Retype each line of the material exactly, please, skipping any picture in it.
start Dataset content
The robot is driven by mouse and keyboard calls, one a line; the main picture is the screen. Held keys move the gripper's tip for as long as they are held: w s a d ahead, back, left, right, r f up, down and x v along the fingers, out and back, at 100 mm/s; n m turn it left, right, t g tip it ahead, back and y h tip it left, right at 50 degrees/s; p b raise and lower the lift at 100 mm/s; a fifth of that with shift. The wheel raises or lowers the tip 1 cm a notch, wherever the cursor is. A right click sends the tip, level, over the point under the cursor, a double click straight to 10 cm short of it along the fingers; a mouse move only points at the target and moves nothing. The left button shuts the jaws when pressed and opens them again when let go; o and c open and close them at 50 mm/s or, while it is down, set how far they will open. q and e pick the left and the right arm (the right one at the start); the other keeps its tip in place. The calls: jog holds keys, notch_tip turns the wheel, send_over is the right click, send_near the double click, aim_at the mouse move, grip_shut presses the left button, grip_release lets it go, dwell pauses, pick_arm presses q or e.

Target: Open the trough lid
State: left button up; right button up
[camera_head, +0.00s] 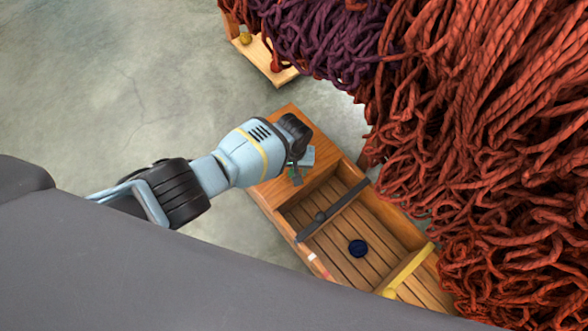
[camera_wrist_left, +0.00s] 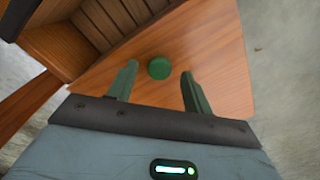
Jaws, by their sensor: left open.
end Dataset content
[Answer to the exercise]
The robot is driven by mouse and keyboard calls, one a line; the main picture is the screen. Held keys move the gripper's tip for as long as they are held: w s a d ahead, back, left, right, r f up, down and x v along the fingers, out and back, at 100 mm/s; n m turn it left, right, t g tip it ahead, back and y h tip it left, right at 50 degrees/s; p b raise and lower the lift at 100 mm/s; a fifth of that with shift. The wheel raises or lowers the tip 1 cm a notch, wherever the cursor is. A right click sends the tip, level, over the point under the cursor, a double click straight to 10 cm short of it along the fingers; a mouse move only points at the target and moves nothing. The left button shuts the jaws when pressed and opens them again when let go; o and c open and close them at 50 mm/s or, while it is down, set how far they will open. q and e pick the left and the right arm (the right one at the start); the other keeps its tip in place. The calls: jog holds keys, notch_tip turns the wheel, send_over is the right click, send_near the double click, aim_at the mouse move, grip_shut presses the left button, grip_release lets it go, dwell pauses, pick_arm presses q or e.

Target: Open the trough lid
State: left button up; right button up
[camera_head, +0.00s] 
[camera_wrist_left, +0.00s] 
Jaws, by their sensor: left open.

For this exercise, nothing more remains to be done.